TASK DETAILS
Make an exact transcription of the material, leaving out all images.

DATA SEGMENT

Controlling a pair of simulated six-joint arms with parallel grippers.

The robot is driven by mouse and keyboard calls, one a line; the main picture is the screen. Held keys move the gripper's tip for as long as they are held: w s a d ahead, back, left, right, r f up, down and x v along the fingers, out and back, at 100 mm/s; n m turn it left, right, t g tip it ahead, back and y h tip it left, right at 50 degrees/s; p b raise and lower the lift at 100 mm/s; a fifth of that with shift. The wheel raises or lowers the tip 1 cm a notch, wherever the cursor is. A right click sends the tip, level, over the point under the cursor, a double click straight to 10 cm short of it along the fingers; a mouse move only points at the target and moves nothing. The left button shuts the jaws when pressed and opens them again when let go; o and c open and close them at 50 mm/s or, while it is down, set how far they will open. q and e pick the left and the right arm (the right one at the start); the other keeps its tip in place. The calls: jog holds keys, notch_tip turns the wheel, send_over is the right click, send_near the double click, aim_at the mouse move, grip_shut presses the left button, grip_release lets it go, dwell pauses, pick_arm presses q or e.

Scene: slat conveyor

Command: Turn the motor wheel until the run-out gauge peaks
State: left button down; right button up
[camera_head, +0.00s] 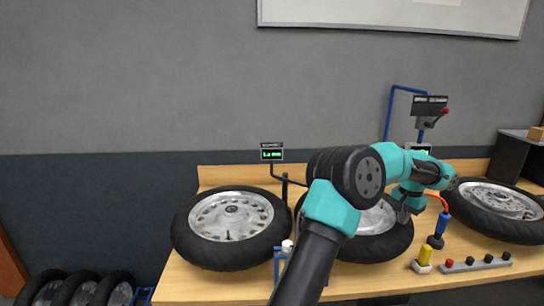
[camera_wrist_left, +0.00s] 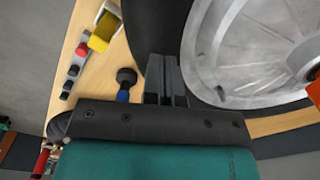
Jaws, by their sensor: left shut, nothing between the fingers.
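Three wheels with black tyres and silver hubs lie on the wooden bench: a left wheel (camera_head: 231,216), a middle wheel (camera_head: 376,218) partly behind my arm, and a right wheel (camera_head: 500,202). I cannot tell which is the motor wheel. A small gauge (camera_head: 272,153) with green digits stands behind the left and middle wheels; its reading is too small to be sure of. My left gripper (camera_head: 404,213) is shut and empty at the middle wheel's right side. In the left wrist view, its fingers (camera_wrist_left: 165,80) are close to the tyre (camera_wrist_left: 152,25); contact is unclear. My right gripper is out of view.
Right of the gripper stand a blue-and-black tool (camera_head: 438,232), a yellow block (camera_head: 424,258) and a grey strip with knobs (camera_head: 475,263). A blue post with a dark sign (camera_head: 430,104) rises behind. Another green display is partly hidden by my arm.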

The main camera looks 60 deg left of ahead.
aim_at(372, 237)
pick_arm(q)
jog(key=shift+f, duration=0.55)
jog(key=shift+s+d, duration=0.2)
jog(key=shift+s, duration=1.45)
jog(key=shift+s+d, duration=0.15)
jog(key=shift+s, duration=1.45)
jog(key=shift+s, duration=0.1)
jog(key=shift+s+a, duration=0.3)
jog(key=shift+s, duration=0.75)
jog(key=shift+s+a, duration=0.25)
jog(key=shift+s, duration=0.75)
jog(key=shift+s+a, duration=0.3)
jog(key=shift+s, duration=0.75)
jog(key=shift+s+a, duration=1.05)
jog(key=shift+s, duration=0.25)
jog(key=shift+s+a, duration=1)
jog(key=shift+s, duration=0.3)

TASK ANSWER
Controlling a pair of simulated six-joint arms with parallel grippers.

The robot is driven by mouse and keyboard calls, one a line; the main picture is the screen. Held keys move the gripper's tip for as long as they are held: w s a d ahead, back, left, right, r f up, down and x v along the fingers, out and back, at 100 mm/s; n m turn it left, right, t g tip it ahead, back and y h tip it left, right at 50 degrees/s; p b raise and lower the lift at 100 mm/s; a fifth of that with shift. The wheel raises or lowers the tip 1 cm a notch, wherever the cursor is. A right click sends the tip, level, over the point under the cursor, a double click straight to 10 cm short of it along the fingers; a mouse move only points at the target and moves nothing. The left button shuts the jaws when pressed and opens them again when let go; o and c open and close them at 50 mm/s or, while it is down, set how far they will open. q and e pick the left and the right arm (the right one at the start); the other keeps its tip in place. The calls: jog holds keys, notch_tip turns the wheel, send_over is the right click, send_near the double click, aim_at the mouse move, grip_shut presses the left button, grip_release lets it go, dwell pauses, pick_arm presses q or e.

Scene: slat conveyor

Command: Turn the motor wheel until the run-out gauge peaks
State: left button down; right button up
[camera_head, +0.00s] 
[camera_wrist_left, +0.00s] 
Jaws, by their sensor: left shut, nothing between the fingers.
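Three wheels with black tyres and silver hubs lie on the wooden bench: a left wheel (camera_head: 231,216), a middle wheel (camera_head: 376,218) partly behind my arm, and a right wheel (camera_head: 500,202). I cannot tell which is the motor wheel. A small gauge (camera_head: 272,153) with green digits stands behind the left and middle wheels; its reading is too small to be sure of. My left gripper (camera_head: 404,213) is shut and empty at the middle wheel's right side. In the left wrist view, its fingers (camera_wrist_left: 165,80) are close to the tyre (camera_wrist_left: 152,25); contact is unclear. My right gripper is out of view.
Right of the gripper stand a blue-and-black tool (camera_head: 438,232), a yellow block (camera_head: 424,258) and a grey strip with knobs (camera_head: 475,263). A blue post with a dark sign (camera_head: 430,104) rises behind. Another green display is partly hidden by my arm.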

The main camera looks 60 deg left of ahead.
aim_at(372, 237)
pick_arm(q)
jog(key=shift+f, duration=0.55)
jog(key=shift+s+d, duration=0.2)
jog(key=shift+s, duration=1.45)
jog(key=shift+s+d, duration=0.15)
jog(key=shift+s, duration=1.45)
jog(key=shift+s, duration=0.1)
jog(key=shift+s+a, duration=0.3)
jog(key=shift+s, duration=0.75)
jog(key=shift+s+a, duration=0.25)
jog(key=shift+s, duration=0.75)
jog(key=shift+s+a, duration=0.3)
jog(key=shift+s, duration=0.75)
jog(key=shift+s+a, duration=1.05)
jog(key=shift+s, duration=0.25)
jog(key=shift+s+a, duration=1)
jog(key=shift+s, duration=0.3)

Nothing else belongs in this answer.